When describing a property common to both DesiredLRPs and ActualLRPs (e.g. the process_guid) we may refer to both notions collectively simply as LRPs.

Diego is continually monitoring and reconciling desired state and actual state. As such it is important to ensure that the desired state is up-to-date and accurate. This is covered in detail in the section below on Domain Freshness.
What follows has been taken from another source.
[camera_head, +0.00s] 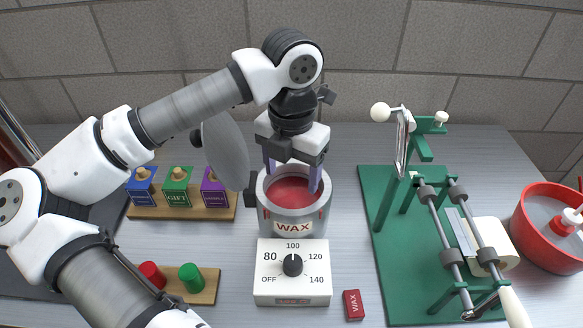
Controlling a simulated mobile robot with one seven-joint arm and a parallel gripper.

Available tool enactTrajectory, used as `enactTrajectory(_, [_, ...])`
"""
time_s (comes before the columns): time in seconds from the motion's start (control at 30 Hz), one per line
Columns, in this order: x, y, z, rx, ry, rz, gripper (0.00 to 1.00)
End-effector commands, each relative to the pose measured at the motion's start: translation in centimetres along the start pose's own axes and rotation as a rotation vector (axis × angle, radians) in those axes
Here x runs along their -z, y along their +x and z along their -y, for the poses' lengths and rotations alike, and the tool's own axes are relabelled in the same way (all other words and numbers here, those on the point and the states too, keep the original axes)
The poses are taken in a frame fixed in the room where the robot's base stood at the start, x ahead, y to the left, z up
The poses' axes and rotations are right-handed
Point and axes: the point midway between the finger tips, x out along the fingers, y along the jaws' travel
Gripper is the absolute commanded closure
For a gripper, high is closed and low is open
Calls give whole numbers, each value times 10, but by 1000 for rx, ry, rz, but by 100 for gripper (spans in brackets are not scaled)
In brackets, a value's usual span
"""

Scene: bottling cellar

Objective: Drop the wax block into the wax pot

First, let's discuss DesiredLRPs.

The LRP API

We recommend interacting with Diego's LRP functionality through the ExternalDesiredLRPClient interface. The calls exposed to external clients are specifically documented here.

The LRP Lifecycle

Here is a happy path overview of the LRP lifecycle:

  • The Cloud Controller sends DesireDesiredLRP request to BBS
  • The Converger compares DesiredLRPs and their ActualLRPs and takes action to enforce the desired state
  • Starts are requested and sent to the Auctioneer
    • The Rep starts the ActualLRP and updates its state in the BBS
  • Stops are sent directly to the Reps
    • The Rep stops the ActualLRP and updates its state in the BBS

ActualLRP States

State Meaning
UNCLAIMED The ActualLRP is being scheduled by an auction.
CLAIMED The ActualLRP has been assigned to a Cell and is being started.
RUNNING The ActualLRP is running on a Cell and is ready to receive traffic/work.
CRASHED The ActualLRP has crashed and is no longer on a Cell. It should be restarted (eventually).

Defining LRPs

See Defining LRPs for more details on the fields that should be provided when submitting a DesiredLRP to a Client's DesireLRP method.

Updating DesiredLRPs

Only a subset of the DesiredLRP's fields may be updated dynamically. In particular, changes that require the process to be restarted are not allowed - instead, you should submit a new DesiredLRP and orchestrate the upgrade path from one LRP to the next. This provides the consumer of Diego the flexibility to pick the most appropriate upgrade strategy (blue-green, etc...)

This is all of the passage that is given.